AIM OF THE TASK:
Set out every line bearing the string "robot".

DATA EXCERPT:
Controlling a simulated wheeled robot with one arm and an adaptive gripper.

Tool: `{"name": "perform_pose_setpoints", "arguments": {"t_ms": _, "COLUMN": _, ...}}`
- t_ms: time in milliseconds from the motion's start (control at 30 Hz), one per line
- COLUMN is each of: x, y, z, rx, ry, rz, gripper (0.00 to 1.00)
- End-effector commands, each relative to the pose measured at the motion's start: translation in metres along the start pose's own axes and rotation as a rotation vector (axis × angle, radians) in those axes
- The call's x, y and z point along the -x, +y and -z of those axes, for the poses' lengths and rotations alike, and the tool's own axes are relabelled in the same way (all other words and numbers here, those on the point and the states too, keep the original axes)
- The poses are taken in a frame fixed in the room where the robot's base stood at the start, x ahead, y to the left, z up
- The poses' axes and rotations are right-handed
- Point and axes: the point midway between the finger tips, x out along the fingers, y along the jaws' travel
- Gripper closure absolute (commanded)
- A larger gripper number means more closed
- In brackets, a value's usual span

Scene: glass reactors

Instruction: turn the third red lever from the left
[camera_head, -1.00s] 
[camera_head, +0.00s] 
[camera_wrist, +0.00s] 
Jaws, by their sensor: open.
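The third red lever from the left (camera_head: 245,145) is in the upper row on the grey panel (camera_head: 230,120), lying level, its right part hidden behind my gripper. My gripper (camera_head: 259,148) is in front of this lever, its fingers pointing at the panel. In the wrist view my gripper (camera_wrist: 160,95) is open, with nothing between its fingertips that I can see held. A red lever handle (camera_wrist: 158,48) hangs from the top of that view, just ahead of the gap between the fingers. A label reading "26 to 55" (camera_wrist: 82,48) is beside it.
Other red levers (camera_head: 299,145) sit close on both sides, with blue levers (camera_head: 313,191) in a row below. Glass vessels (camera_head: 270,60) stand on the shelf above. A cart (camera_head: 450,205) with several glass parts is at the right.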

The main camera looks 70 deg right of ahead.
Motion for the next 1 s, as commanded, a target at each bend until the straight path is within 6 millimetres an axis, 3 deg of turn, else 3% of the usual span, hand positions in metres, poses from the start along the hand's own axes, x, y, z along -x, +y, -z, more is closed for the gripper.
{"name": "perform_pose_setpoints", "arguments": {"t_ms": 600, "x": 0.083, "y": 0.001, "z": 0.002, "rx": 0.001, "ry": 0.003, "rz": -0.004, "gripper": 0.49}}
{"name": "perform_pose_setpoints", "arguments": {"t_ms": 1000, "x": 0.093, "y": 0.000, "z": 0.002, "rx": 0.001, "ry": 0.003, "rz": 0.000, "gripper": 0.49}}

REPLY:
Controlling a simulated wheeled robot with one arm and an adaptive gripper.
- The poses are taken in a frame fixed in the room where the robot's base stood at the start, x ahead, y to the left, z up

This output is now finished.